* **Objective**
Look through the lines below and extract any with the word "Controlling".

* **Data entries**
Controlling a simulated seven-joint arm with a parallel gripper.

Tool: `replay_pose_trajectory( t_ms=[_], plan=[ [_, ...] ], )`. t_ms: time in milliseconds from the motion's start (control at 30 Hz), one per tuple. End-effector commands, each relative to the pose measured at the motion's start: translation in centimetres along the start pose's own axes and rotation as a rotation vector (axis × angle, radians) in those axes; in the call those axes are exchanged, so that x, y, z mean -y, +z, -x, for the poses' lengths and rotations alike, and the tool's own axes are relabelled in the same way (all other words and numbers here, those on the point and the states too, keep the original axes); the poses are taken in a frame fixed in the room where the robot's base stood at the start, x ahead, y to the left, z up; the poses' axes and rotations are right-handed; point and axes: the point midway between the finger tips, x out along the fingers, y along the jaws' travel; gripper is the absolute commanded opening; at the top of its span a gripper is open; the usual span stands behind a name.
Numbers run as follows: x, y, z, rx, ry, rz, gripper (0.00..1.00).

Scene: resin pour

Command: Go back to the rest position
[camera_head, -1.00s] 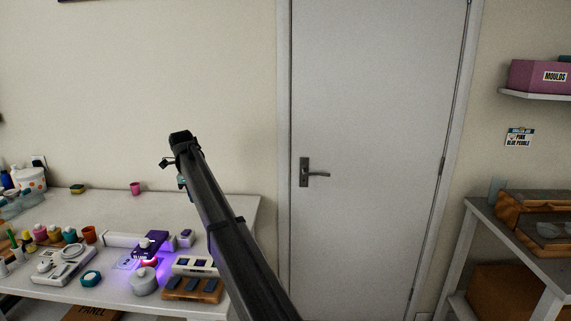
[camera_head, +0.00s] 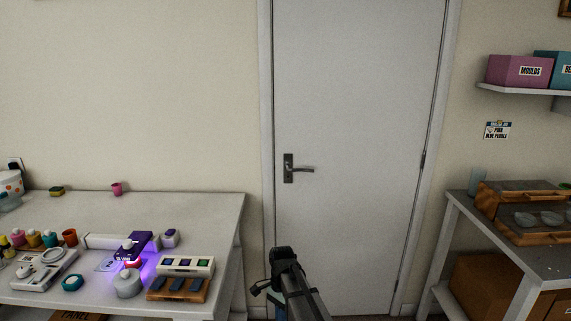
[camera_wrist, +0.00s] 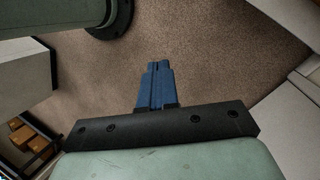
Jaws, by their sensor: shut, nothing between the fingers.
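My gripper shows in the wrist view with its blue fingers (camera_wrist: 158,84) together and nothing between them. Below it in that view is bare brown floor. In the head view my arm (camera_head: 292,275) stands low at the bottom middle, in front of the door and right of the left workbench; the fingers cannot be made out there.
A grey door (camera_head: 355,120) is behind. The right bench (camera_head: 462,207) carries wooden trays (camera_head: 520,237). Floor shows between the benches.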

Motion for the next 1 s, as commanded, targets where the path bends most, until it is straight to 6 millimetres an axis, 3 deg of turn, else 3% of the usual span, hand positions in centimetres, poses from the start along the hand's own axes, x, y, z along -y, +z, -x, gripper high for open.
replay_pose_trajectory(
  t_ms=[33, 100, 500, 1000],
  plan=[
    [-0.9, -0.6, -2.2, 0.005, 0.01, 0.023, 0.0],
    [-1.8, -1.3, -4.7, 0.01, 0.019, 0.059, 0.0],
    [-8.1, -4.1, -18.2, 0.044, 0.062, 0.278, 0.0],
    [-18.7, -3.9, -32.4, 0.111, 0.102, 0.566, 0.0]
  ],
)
--
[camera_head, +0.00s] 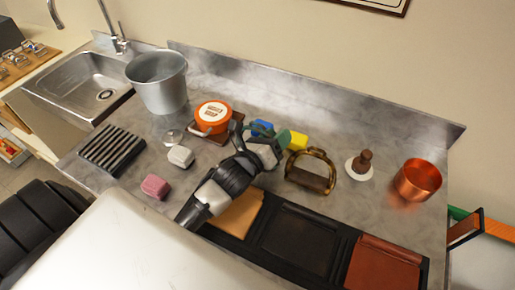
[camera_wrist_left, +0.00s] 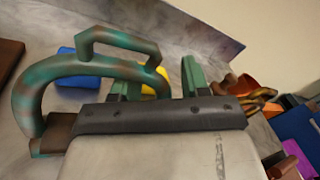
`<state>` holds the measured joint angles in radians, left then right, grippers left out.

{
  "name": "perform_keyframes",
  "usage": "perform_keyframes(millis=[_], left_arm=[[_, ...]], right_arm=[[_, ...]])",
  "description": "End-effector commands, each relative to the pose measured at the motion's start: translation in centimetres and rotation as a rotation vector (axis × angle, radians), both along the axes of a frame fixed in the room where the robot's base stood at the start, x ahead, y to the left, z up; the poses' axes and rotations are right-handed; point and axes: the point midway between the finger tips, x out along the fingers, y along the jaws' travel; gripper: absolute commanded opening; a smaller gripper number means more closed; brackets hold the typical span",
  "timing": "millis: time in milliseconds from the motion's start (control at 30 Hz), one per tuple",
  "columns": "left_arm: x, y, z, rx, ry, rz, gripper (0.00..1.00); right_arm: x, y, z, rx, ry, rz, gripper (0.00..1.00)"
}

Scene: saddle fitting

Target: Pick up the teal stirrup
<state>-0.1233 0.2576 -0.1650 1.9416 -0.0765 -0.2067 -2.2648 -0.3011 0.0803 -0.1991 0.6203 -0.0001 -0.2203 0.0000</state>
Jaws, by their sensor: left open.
==
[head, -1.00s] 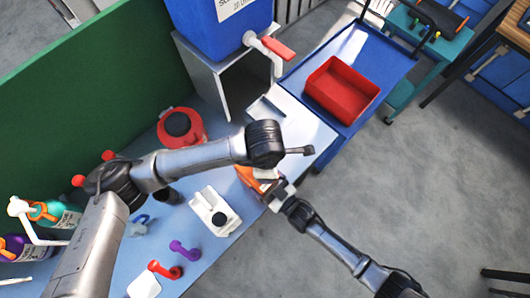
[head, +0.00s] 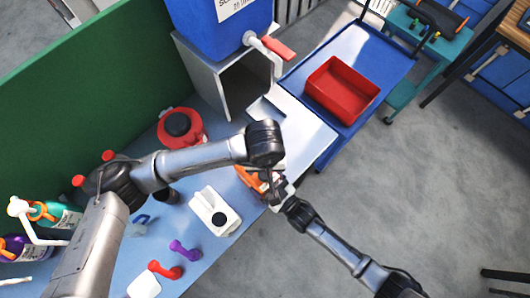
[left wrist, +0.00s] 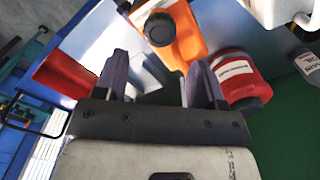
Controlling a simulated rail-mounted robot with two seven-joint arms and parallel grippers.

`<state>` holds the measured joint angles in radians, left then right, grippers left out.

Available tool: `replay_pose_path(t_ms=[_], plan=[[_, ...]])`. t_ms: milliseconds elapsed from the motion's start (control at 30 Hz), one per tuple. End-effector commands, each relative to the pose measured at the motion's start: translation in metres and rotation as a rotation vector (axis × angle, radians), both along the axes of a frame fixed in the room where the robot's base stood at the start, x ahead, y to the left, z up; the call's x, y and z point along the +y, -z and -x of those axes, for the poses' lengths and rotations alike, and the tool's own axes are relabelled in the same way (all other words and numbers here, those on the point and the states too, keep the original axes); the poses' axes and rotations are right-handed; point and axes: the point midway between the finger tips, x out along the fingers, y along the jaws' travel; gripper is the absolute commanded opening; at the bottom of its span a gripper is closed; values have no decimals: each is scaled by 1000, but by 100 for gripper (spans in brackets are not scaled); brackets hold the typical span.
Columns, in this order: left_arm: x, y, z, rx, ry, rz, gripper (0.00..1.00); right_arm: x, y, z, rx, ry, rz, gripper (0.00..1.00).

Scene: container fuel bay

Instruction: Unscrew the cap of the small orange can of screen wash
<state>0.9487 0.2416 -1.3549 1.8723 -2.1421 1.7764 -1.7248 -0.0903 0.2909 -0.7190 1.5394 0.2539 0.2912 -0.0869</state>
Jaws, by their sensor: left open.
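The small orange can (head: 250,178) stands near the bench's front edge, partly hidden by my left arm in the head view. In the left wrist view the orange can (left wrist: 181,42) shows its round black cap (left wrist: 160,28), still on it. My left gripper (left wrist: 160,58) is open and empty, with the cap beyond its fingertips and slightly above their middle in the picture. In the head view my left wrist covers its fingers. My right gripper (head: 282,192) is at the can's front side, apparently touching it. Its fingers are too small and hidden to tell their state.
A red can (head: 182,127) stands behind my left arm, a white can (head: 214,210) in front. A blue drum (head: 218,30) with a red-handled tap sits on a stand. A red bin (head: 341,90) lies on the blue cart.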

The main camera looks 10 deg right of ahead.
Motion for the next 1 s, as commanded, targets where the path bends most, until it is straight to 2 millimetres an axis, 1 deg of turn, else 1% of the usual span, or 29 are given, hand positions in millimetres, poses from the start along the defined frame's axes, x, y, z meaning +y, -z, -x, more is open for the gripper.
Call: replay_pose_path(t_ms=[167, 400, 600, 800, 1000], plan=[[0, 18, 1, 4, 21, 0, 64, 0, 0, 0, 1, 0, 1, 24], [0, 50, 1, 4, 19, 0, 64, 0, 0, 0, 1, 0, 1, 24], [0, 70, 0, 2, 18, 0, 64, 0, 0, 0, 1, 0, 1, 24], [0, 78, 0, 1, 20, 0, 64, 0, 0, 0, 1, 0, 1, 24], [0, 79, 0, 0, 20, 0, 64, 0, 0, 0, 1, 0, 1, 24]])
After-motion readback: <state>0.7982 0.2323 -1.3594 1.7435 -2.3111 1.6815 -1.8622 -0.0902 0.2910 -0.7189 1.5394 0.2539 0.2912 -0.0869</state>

* **Result of this exercise**
Controlling a simulated seven-joint arm with a parallel gripper.
Controlling a simulated rail-mounted robot with two seven-joint arms and parallel grippers.

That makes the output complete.